((
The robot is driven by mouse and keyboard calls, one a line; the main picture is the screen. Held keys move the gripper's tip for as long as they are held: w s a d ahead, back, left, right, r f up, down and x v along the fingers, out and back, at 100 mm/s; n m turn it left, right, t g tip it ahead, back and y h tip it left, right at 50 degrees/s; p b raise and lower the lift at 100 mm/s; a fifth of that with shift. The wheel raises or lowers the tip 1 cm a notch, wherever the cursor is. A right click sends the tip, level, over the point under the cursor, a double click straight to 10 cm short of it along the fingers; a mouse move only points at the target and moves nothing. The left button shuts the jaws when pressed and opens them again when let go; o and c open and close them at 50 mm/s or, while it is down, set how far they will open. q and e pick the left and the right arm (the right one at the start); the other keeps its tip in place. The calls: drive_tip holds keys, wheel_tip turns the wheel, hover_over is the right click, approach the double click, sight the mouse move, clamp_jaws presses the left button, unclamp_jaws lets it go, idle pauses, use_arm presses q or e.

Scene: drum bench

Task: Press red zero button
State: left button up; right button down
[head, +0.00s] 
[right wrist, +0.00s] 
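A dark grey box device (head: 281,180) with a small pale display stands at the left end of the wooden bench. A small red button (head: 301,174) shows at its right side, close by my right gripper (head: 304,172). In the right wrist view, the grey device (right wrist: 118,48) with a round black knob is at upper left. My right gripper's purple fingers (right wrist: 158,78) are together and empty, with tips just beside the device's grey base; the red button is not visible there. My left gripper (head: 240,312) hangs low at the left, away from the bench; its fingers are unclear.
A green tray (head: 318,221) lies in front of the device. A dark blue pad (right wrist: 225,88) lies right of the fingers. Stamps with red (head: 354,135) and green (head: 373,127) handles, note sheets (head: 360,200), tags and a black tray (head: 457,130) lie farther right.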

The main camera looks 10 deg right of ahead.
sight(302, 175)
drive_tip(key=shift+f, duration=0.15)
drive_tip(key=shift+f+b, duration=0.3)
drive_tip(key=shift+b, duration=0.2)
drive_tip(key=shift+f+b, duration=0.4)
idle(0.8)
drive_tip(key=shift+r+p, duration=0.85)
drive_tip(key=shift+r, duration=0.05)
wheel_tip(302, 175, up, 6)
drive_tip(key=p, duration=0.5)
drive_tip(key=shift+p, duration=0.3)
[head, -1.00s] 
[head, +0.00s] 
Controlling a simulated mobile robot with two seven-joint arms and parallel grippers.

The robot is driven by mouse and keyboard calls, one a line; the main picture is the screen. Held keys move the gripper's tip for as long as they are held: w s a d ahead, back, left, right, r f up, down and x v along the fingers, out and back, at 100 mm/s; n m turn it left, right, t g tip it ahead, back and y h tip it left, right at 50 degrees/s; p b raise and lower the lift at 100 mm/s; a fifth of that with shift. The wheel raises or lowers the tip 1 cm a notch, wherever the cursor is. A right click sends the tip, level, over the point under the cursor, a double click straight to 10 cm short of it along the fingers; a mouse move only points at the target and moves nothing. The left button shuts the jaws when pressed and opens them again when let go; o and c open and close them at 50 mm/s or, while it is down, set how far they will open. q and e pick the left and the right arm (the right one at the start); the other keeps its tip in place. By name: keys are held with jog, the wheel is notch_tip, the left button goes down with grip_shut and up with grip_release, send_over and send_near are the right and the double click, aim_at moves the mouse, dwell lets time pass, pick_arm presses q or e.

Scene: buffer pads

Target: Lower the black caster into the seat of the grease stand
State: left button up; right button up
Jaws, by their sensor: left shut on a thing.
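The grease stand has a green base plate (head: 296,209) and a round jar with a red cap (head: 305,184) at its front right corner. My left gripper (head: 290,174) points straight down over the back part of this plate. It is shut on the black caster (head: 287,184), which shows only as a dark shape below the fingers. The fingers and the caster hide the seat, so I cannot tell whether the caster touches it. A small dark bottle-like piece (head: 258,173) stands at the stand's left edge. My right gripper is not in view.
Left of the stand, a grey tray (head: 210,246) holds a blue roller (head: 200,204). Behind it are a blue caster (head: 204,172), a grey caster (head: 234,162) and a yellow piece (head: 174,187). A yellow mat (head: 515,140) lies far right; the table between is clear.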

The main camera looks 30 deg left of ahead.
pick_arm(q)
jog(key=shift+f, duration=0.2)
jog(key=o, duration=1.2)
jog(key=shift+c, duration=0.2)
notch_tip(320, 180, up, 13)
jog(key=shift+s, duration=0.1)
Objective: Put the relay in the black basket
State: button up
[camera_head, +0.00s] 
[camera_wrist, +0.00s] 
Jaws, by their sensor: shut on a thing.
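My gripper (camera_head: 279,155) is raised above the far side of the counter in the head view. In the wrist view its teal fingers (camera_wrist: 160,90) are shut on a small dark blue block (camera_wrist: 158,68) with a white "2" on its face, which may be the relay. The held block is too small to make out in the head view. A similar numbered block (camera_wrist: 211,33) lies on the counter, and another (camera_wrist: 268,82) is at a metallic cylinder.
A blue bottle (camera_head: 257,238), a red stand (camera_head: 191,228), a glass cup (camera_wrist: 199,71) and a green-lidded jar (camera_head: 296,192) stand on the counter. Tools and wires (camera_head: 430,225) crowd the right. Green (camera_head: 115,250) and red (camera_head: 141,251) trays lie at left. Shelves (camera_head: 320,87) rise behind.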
))
Quote every line of the data, word for word.

### Answer in full:
The robot is driven by mouse and keyboard calls, one a line; the main picture is the screen. Held keys move the gripper's tip for as long as they are held: w s a d ahead, back, left, right, r f up, down and x v along the fingers, out and back, at 100 mm/s; n m turn it left, right, t g tip it ahead, back and y h tip it left, right at 50 degrees/s; p b raise and lower the lift at 100 mm/s; a fifth of that with shift. The wheel raises or lowers the tip 1 cm a notch, wherever the cursor is. A right click sends the tip, level, over the point under the cursor, a double click straight to 10 cm short of it along the fingers; a mouse move only points at the target and moves nothing. The left button shuts the jaws when pressed and opens them again when let go; o and c open and close them at 50 mm/s or, while it is down, set how far they will open. q and e pick the left and the right arm (the right one at the start); the other keeps its tip in place. The calls: drive_tip holds keys, wheel_tip turns the wheel, hover_over is the right click, approach the double click, sight the mouse move, clamp_jaws presses the left button, unclamp_jaws lets it go, idle pauses, use_arm presses q or e.

Scene: drum bench

Task: Press red zero button
State: left button up; right button down
[head, +0.00s] 
[right wrist, +0.00s] 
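A dark grey box device (head: 281,180) with a small pale display stands at the left end of the wooden bench. A small red button (head: 301,174) shows at its right side, close by my right gripper (head: 304,172). In the right wrist view, the grey device (right wrist: 118,48) with a round black knob is at upper left. My right gripper's purple fingers (right wrist: 158,78) are together and empty, with tips just beside the device's grey base; the red button is not visible there. My left gripper (head: 240,312) hangs low at the left, away from the bench; its fingers are unclear.
A green tray (head: 318,221) lies in front of the device. A dark blue pad (right wrist: 225,88) lies right of the fingers. Stamps with red (head: 354,135) and green (head: 373,127) handles, note sheets (head: 360,200), tags and a black tray (head: 457,130) lie farther right.

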The main camera looks 10 deg right of ahead.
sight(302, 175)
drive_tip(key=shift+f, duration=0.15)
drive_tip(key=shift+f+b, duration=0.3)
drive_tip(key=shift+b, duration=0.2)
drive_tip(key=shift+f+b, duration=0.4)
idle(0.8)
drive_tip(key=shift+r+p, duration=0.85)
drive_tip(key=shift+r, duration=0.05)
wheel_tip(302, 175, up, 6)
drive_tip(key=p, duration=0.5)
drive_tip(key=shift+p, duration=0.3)
[head, -1.00s] 
[head, +0.00s] 
Controlling a simulated mobile robot with two seven-joint arms and parallel grippers.

The robot is driven by mouse and keyboard calls, one a line; the main picture is the screen. Held keys move the gripper's tip for as long as they are held: w s a d ahead, back, left, right, r f up, down and x v along the fingers, out and back, at 100 mm/s; n m turn it left, right, t g tip it ahead, back and y h tip it left, right at 50 degrees/s; p b raise and lower the lift at 100 mm/s; a fifth of that with shift. The wheel raises or lowers the tip 1 cm a notch, wherever the cursor is. A right click sends the tip, level, over the point under the cursor, a double click straight to 10 cm short of it along the fingers; a mouse move only points at the target and moves nothing. The left button shuts the jaws when pressed and opens them again when let go; o and c open and close them at 50 mm/s or, while it is down, set how far they will open. q and e pick the left and the right arm (the right one at the start); the other keeps its tip in place. By name: keys are held with jog, the wheel is notch_tip, the left button goes down with grip_shut and up with grip_release, send_over and send_near are the right and the double click, aim_at moves the mouse, dwell lets time pass, pick_arm presses q or e.

Scene: buffer pads

Target: Lower the black caster into the seat of the grease stand
State: left button up; right button up
Jaws, by their sensor: left shut on a thing.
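The grease stand has a green base plate (head: 296,209) and a round jar with a red cap (head: 305,184) at its front right corner. My left gripper (head: 290,174) points straight down over the back part of this plate. It is shut on the black caster (head: 287,184), which shows only as a dark shape below the fingers. The fingers and the caster hide the seat, so I cannot tell whether the caster touches it. A small dark bottle-like piece (head: 258,173) stands at the stand's left edge. My right gripper is not in view.
Left of the stand, a grey tray (head: 210,246) holds a blue roller (head: 200,204). Behind it are a blue caster (head: 204,172), a grey caster (head: 234,162) and a yellow piece (head: 174,187). A yellow mat (head: 515,140) lies far right; the table between is clear.

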The main camera looks 30 deg left of ahead.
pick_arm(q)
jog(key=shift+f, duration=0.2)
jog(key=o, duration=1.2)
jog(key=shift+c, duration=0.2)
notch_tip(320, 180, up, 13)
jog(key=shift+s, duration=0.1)
Objective: Put the relay in the black basket
State: button up
[camera_head, +0.00s] 
[camera_wrist, +0.00s] 
Jaws, by their sensor: shut on a thing.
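My gripper (camera_head: 279,155) is raised above the far side of the counter in the head view. In the wrist view its teal fingers (camera_wrist: 160,90) are shut on a small dark blue block (camera_wrist: 158,68) with a white "2" on its face, which may be the relay. The held block is too small to make out in the head view. A similar numbered block (camera_wrist: 211,33) lies on the counter, and another (camera_wrist: 268,82) is at a metallic cylinder.
A blue bottle (camera_head: 257,238), a red stand (camera_head: 191,228), a glass cup (camera_wrist: 199,71) and a green-lidded jar (camera_head: 296,192) stand on the counter. Tools and wires (camera_head: 430,225) crowd the right. Green (camera_head: 115,250) and red (camera_head: 141,251) trays lie at left. Shelves (camera_head: 320,87) rise behind.

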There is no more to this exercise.